You espouse free market capitalism at every turn, yet on occasion must take time out, climb down from your stump, put your bullhorn aside while you amble down to the bank and cash your government check.

Fredd, as you accurately point out, screams from the mountain tops about diabolical commie pinkos under every rock destroying our country, and yet I reside in the bluest of blue states this side of Massachusetts, and am knee deep in pinko neighbors.

How do we square this? I could move, I suppose. That would, of course, consume a great deal of my money, time and effort, and I am inclined not to do so. I just don't want to die here.
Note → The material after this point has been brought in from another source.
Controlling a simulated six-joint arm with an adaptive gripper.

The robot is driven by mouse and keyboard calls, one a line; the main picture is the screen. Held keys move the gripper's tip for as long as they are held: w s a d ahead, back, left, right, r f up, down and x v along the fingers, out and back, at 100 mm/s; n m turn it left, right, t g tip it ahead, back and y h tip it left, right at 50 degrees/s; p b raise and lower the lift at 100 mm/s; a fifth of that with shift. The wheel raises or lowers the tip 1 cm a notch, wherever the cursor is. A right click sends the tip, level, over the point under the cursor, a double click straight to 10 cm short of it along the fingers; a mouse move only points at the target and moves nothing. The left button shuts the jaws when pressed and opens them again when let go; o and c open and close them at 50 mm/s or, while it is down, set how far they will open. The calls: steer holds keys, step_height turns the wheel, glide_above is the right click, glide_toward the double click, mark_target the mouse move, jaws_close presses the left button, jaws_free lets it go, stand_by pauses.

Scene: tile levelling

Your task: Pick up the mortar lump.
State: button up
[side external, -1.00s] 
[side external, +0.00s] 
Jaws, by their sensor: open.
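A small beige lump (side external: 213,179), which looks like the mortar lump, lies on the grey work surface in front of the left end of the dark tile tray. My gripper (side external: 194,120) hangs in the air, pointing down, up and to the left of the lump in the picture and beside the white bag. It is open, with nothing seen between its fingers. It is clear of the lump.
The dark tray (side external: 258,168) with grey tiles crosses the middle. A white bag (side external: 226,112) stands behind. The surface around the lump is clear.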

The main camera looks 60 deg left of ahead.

Silver can burn his government checks, and be square with his philosphy, too, but I don't know that Mrs. Silver would put up with this noble gesture more than once. If that.

Anonymous said...

I think the first thing we need to do is cut pensions across the board, then completely cut pensions to nonessential services.

Anonymous said...

I agree with you on so much and enjoy your blog, but I have to speak up for my husband's experience as a federal worker. Without getting too specific, he worked for an organization with a three letter acronym. He was forced to retire before he was ready because some president said so. After retirement he worked as a private contract investigator and had regular work until the Obama administration began. The work just dried up. Again, I don't want to get specific, but it wouldn't make you feel too safe if I did. Anyway, my husband earned his annuity. He paid into it his entire career and put his life in danger regularly. He would have gladly worked longer but the system wouldn't let him. What would you have us do?